Phuket needs an art director.
Away from the west coast beaches - which are, for the most part, lovely; even Patong has it charm - the place has fallen victim to the same syndrome that afflicts almost all Thai resorts from Koh Chang to Samet to varying degrees: a peculiarly Thai version of downmarketness.
Driving from Sarasin Bridge to Kata Noi, completing our last leg on the Bangkok-Phuket drive, we were assailed by tyre shops, cheap red-lit karaoke bars, post-apocalyptic noodle stalls and the general detritus common to all parts of Thailand where large numbers of Thais have relocated in order to make a better living out of the tourist trade.
It's a pity that the whole place doesn't look like the Amanpuri. It could, quite easily, if the authorities had more taste.
What the place needs is a Tourism Dictator. A sort of Lee Kuan Yew of paradise. Someone who has a vision of how the place should look and the guts to carry it through. I'm thinking that the place should be planned as one large tourism resort: where certain zones are for guests, and other zones are for staff quarters. Just like an ordinary hotel, but on an islandwide scale.

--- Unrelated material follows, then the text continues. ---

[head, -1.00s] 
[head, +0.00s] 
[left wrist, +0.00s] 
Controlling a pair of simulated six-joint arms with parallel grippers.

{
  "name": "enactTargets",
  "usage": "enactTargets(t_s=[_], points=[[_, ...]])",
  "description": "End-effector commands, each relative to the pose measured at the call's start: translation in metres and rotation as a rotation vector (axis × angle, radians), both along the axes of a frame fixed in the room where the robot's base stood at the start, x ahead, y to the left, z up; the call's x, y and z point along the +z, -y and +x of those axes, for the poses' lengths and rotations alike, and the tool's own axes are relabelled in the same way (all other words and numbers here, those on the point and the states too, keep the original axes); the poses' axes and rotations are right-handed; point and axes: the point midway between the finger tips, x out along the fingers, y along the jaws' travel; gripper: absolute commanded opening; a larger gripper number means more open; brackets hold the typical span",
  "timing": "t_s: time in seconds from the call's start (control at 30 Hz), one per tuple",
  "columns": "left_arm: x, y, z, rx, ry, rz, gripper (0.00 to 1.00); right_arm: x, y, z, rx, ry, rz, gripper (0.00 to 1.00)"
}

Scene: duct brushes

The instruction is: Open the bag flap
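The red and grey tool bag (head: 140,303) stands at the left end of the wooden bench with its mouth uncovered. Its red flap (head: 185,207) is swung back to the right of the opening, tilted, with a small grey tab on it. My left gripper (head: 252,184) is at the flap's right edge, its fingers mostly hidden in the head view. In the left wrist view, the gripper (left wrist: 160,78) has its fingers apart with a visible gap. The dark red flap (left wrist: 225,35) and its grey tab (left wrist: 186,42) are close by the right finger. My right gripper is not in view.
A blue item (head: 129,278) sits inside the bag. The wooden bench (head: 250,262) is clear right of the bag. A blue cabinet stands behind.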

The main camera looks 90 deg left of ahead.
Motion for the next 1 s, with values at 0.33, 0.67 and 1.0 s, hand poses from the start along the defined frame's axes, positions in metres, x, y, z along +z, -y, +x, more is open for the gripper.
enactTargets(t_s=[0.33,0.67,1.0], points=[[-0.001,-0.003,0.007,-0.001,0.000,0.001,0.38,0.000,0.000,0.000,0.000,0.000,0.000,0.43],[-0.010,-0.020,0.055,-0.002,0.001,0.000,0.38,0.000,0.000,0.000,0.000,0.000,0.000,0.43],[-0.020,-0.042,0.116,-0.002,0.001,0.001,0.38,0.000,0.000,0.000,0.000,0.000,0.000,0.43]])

The West Coast could be reserved for tourism. East of the main road connecting the Sarasin Bridge with everything else, pleasant HDB-style housing (1950s HDB, not the monstrosities that were built after the glorious initial period) could be erected.
Road verges could be designed and maintained by the Amanpuri.
I don't see why not. Hawaii and Singapore have great tropical vegetation programmes. No reason why Phuket, more blessed by geography than either of those two places, couldn't do the same.